Menguak Asal Usul White Shoes di Cikini dari Film Dokumenter

CNN Indonesia
Selasa, 05 Apr 2016 20:03 WIB
Manajer band White Shoes and the Couples Company mengatakan kalau film dokumenter musik sangat jarang di Indonesia. Mereka berniat membuatnya.
White Shoes and the Couples Company saat tampil di Music at Neswroom. (CNN Indonesia/Safir Makki)
Jakarta, CNN Indonesia -- Musik dan film yang menghasilkan karya gambar serta suara menjadi dua hal yang tak bisa dipisahkan. Sayangnya, tidak semua pelaku seni memiliki niat untuk menggabungkan kedua hal tersebut.

Padahal akan sangat menarik jika ada film yang berkisah mengenai musik.

Hal serupa disepakati oleh Indra Ameng, manajer White Shoes And The Couples Company (WSATC).

ADVERTISEMENT

SCROLL TO CONTINUE WITH CONTENT

Ia merasa banyak band-band di Indonesia yang memiliki video dokumentasi penampilan mereka tapi hanya berakhir di dalam harddisk.

"Semua hanya disimpan.

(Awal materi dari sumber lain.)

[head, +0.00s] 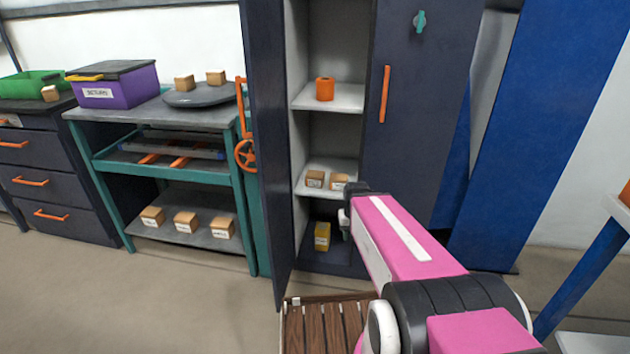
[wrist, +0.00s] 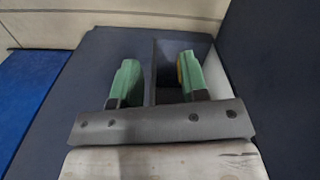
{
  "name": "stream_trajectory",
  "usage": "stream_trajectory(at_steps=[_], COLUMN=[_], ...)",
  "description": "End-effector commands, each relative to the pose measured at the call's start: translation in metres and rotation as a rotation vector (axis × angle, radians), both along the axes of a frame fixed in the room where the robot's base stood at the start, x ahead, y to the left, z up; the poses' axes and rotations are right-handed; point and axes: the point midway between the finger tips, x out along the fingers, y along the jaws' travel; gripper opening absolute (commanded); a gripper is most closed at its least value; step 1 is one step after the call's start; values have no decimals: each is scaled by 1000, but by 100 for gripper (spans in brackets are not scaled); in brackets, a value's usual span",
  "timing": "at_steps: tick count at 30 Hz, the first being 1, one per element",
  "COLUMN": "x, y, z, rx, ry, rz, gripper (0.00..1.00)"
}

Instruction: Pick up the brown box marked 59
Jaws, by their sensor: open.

Kalau disiarkan paling hanya sampai Youtube. Belum pernah ada video dokumentasi yang dijahit menjadi cerita terencana," kata Ameng saat media gathering Film Musik Makan kepada CNNIndonesia.com pada akhir bulan lalu.

Berawal dari kegelisahan itu, Ameng bersama personel WSATC dan seniman sekaligus personel Goodnight Electric, Hendry Foundation, ingin membuat film dokumenter dari video dokumentasi WSATC.

Film dokumenter itu akan berkisah mengenai perkembangan karier WSATC sejak 2002 lalu.

"Film ini mau ceritain gimana WSATC lahir di Cikini. Mereka punya cerita dan hubungan yang spesial sama kampus Institut Kesenian Jakarta (IKJ). Ya, bisa sampe seperti ini kan juga karena nongkrong dan ketemunya di Cikini," ujar Ameng yang juga produser dalam film dokumenter WSATC itu.

Ameng mengaku awalnya hanya ingin mendokumentasikan konser WSATC yang digelar di Cikini pada Agustus 2015.

Ia beranggapan bahwa sangat sayang apabila dokumentasi itu bernasib sama dengan dokumentasi lain yang hanya berakhir dalam harddisk.

Akhirnya mereka memutuskan membuat film yang disutradarai oleh Henry.

Pria yang juga lulusan IKJ ini juga ingin membuat karya visual tersebut karena film dokumenter tentang musik sangat jarang dibuat sineas Indonesia.

"Sekitar era 70-an, 80-an, dan 90-an kita tidak pernah tahu dokumenter musik seperti apa. Paling baru ada juga tahun 2000-an dan itu pun sedikit," ujar Ameng.

Ia menambahkan bahwa produksi film ini tidak mengeluarkan biaya terlalu banyak.

WSATC bekerja sama dengan komunitas seni kontemporer Ruru Corps dan komunitas audio visual Digilive selama syuting.

"Ya, selain itu film ini juga dibantu dengan lingkaran pertemanank kami di Cikini. Karena teman jadi aman lah," kata Ameng sambil tertawa.

Uniknya, sampai saat ini personel WSATC belum ada yang melihat isi film dokumenter yang masih dalam proses paska produksi itu. Ameng menginginkan film ini juga menjadi kejutan bagi para personel WSATC.